Generative AI for Space Applications and Technologies; Excerpts
On September 12, 2024, Space in Africa, in partnership with Amazon Web Services (AWS), hosted its eighth webinar series, “Generative AI for Space Applications and Technologies.” This was an innovative training workshop tailored for space professionals eager to harness AI tools’ power to enhance their projects within the space sector.
In addition, the webinar provided an in-depth overview of generative AI, explaining its foundational principles and the underlying models that power this innovative technology. It highlighted the AWS services and frameworks available to facilitate the efficient development of generative AI applications, enabling seamless integration into various domains. Specific focus was given to space mission applications, showcasing use cases where generative AI adds tangible value, such as mission planning and autonomous operations.

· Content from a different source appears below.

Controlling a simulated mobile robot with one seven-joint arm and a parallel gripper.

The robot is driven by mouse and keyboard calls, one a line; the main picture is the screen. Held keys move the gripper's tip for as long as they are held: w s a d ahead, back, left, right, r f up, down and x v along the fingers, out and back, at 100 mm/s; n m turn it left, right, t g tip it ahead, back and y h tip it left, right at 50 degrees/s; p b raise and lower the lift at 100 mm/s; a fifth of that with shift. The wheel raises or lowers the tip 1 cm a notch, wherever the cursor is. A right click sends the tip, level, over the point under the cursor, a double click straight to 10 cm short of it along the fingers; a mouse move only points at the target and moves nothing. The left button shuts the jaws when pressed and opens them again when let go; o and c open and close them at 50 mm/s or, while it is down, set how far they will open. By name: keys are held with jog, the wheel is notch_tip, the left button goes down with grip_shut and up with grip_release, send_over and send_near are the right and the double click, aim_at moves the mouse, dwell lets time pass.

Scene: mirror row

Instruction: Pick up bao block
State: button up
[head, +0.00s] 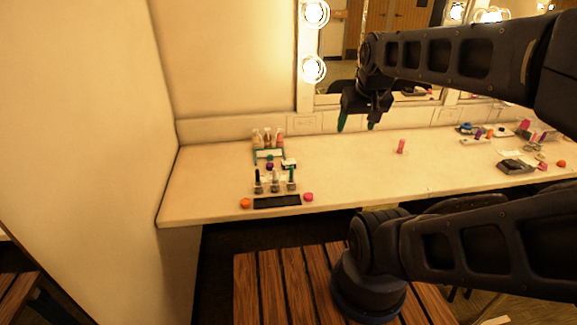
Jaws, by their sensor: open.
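I cannot tell for sure which thing is the bao block; the objects on the counter (350,170) are small in the head view. A small pink upright piece (401,146) stands alone on the counter, to the right of my gripper. A small orange rounded piece (245,203) and a pink rounded piece (309,197) lie near the front edge at the left. My gripper (356,124) is open and empty, its two teal-tipped fingers apart and pointing down. In the picture it is at the counter's back part, below the mirror; its height above the counter is unclear.
A dark flat tray (277,202) lies between the orange and pink pieces, with several small bottles (275,181) behind it. More bottles (268,138) stand at the back left. Clutter and a dark case (515,167) lie at the right. A slatted wooden seat (290,285) is in front.

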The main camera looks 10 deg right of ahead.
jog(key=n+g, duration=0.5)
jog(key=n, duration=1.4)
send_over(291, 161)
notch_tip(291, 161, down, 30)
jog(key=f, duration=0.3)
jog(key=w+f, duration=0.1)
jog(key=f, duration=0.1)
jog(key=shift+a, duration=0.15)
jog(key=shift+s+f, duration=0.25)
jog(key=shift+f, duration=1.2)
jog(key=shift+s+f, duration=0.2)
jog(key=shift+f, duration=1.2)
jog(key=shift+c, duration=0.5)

The session also featured practical demonstrations and best practices, illustrating how generative AI can be effectively implemented to enhance capabilities and outcomes in space-related projects.

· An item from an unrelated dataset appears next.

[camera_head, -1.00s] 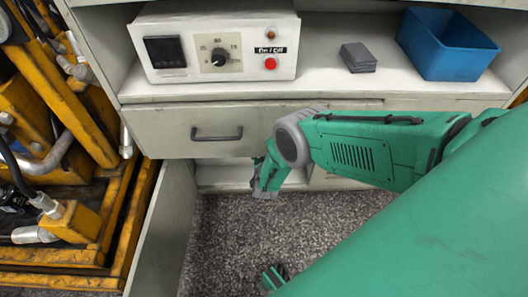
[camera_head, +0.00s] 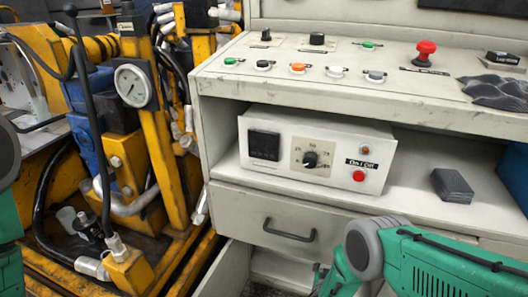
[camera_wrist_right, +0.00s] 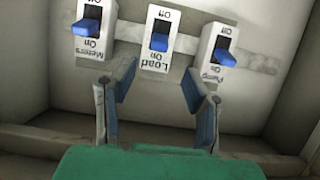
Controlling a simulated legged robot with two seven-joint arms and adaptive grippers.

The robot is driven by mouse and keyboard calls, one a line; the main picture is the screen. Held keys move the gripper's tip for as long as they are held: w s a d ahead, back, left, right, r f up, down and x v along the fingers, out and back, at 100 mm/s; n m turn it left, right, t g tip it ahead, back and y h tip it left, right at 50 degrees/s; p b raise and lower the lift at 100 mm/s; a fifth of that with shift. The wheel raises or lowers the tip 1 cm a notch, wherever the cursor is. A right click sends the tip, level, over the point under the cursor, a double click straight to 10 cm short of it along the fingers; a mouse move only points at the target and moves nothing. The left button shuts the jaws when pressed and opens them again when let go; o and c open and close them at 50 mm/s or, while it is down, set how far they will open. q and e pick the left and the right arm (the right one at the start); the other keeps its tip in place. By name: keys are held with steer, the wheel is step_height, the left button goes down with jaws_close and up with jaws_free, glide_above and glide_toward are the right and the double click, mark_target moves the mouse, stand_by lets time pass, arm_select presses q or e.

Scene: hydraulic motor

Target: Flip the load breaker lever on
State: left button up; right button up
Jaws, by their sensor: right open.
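The load breaker (camera_wrist_right: 155,38) is a white switch block marked "Load" with a blue lever (camera_wrist_right: 159,41). It sits on the cabinet's inner wall, at the upper middle of the right wrist view, upside down in the picture. Its lever appears near the "On" mark, but I cannot tell its exact position. My right gripper (camera_wrist_right: 157,95) is open and empty, its two blue-padded fingers spread below and to either side of the load breaker, apparently not touching it. In the head view the right gripper is mostly cut off low down. My left gripper is out of view.
Breakers marked "Meters" (camera_wrist_right: 88,30) and "Pump" (camera_wrist_right: 221,50) flank it closely. The head view shows a control box (camera_head: 315,150) on a shelf, a drawer (camera_head: 285,222) below, a button panel (camera_head: 330,65) above, and yellow machinery (camera_head: 160,130) at left.

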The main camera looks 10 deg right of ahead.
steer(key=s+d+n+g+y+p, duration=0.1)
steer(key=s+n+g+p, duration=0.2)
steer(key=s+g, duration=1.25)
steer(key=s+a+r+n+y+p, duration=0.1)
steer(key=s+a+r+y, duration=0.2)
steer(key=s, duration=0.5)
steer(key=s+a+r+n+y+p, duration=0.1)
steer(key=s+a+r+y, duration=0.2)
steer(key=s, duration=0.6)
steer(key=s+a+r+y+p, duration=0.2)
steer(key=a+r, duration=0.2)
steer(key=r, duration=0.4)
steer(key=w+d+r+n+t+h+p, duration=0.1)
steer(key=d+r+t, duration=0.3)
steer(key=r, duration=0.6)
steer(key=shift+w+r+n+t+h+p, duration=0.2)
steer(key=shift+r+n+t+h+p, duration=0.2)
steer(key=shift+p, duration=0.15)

The webinar speakers included;
Joy Fasnacht, Principal Solution Architect at AWS Aerospace & Satellite
Ayooluwa Adetola, Programmes & Corporate Communication Associate (Moderator)
Click here to watch the webinar.
Key Takeaways from the Event
Joy started the discussion by sharing key figures, highlighting that analysts estimate that generative AI technology will increase the global GDP by 7% over the next 2 years and that the generative AI market will reach at least USD 100 billion by 2030. She further introduced generative AI, noting that the massive proliferation of data, the availability of highly scalable computing capacity, and the advancement of machine learning technologies over time led to generative AI finally taking shape.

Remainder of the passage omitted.